I’ll give her this much - she is persistent and dedicated to a cause. “You can’t go home with me. My husband is there. You just need to come out to the parking lot. My car is parked out there.”
More laughter. Nearly uncontrollable laughter. “I’m not fucking you in the parking lot of my employer” I said.
“Why?” she promptly retorts.
Why? Why!? Does this really need an answer? Probably not. But in this instance of course it does. By this point I’ve grown an audience from my fellow teenage bar-back who is loving every second of this conversation. “I don’t have any condoms with me” is my reply. I think this is a pretty good reply actually. It gives me an out, but doesn’t close the door. What will her volley be?
Oh boy. If only those 2 cameras pointed at me as I work came with audio. This is the stuff of legends.
Mayra responds, “who gives a fuck about condoms. After five kids my tubes are tied. You ain’t gettin me pregnant baby. Besides, if you cum anywhere besides on my face you’ll just have to do it all over again.”
At this point I just lost it. Really, how does one answer this? I’m just not witty enough. Hysterical laughter carried me away from the conversation and backroom. After calming down I reenter the bar and Mayra is still present and awaiting me. I keep it simple and while biting my lip say, ”Mayra I simply do not sleep with married women and will not compromise my integrity. I’m sorry.” With this I bid her farewell and she leaves alone and dejected accompanied by a lady friend with her husband. After a few steps away the husband turns back, approaches me, and speaks.

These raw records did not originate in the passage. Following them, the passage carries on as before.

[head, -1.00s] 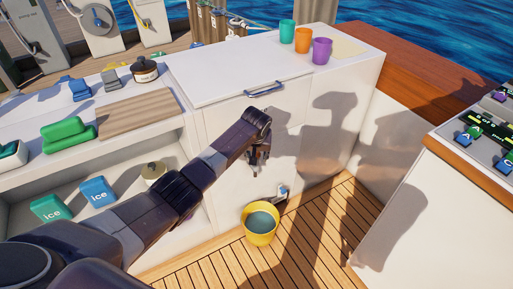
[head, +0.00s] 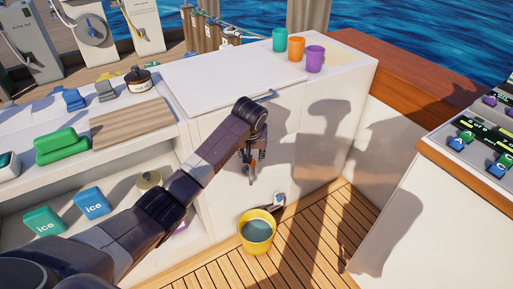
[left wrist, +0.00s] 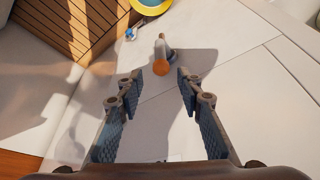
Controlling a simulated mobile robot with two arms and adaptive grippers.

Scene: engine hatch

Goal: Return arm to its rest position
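My left arm reaches across the head view from the lower left, in front of the white cabinet (head: 308,150). Its left gripper (head: 250,178) hangs downward before the cabinet front, above the yellow bucket (head: 257,233). In the left wrist view the two fingers of the left gripper (left wrist: 157,95) stand apart with nothing between them. An orange-tipped grey piece (left wrist: 161,67) shows just beyond the fingertips; whether it touches anything is unclear. The white hatch lid (head: 215,75) lies flat on the cabinet, its handle (head: 265,95) partly behind my arm. My right gripper is not in view.
Green, orange and purple cups (head: 297,48) stand on the cabinet top at the back. A counter with a wooden board (head: 130,124) is on the left, a console (head: 480,145) on the right. The plank floor (head: 325,222) is clear between the bucket and console.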

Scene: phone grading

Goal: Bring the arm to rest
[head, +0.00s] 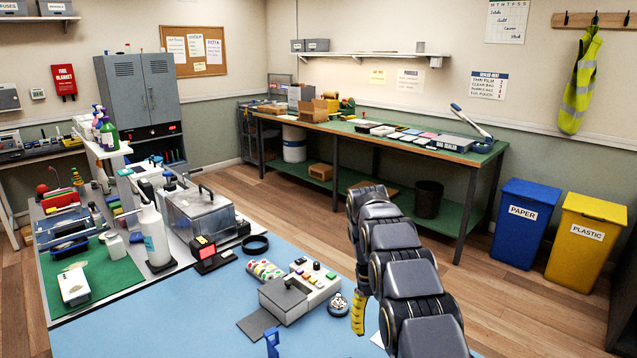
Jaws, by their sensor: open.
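My arm rises from the bottom right of the head view as a chain of dark segments, bends at the top and comes down on its left side. At its lower end one yellow ribbed finger of my gripper (358,316) shows above the blue mat (205,318), right of a round metal item (337,304). My gripper is open. The other finger is hidden behind the arm, and I see nothing held in the visible part.
A grey device with colored buttons (318,283), a colorful dotted roll (265,270) and a black ring (255,244) stand on the mat. A clear box (205,217) and white bottle (154,236) stand farther left. The mat's lower left is clear.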

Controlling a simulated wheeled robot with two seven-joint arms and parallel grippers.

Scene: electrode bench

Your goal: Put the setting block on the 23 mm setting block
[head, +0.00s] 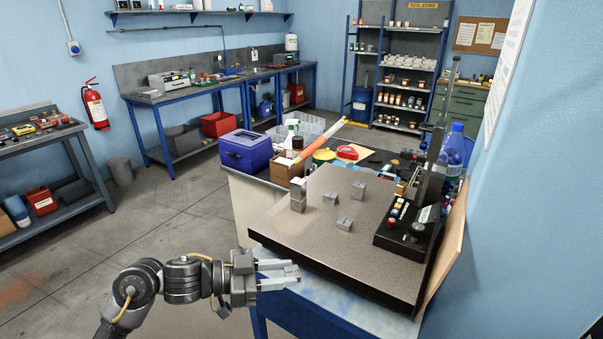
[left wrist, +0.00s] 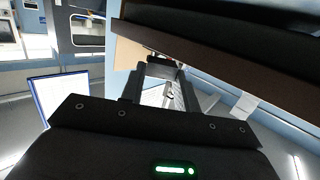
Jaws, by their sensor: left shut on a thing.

“Holy shit dude how do I get a job bartending? You must pull so much ass out of this place it’s insane. How much ass do you get? Wow I can’t imagine. You get so much ass that you can push away a chick like Mayra without second thought! How many do you have waiting for you tonight? My man!” With that he awards me with a high five and sprints to catch up to the ladies before I can even digest what just took place.
Sometimes you just have to wonder if stupid people have it better in this world.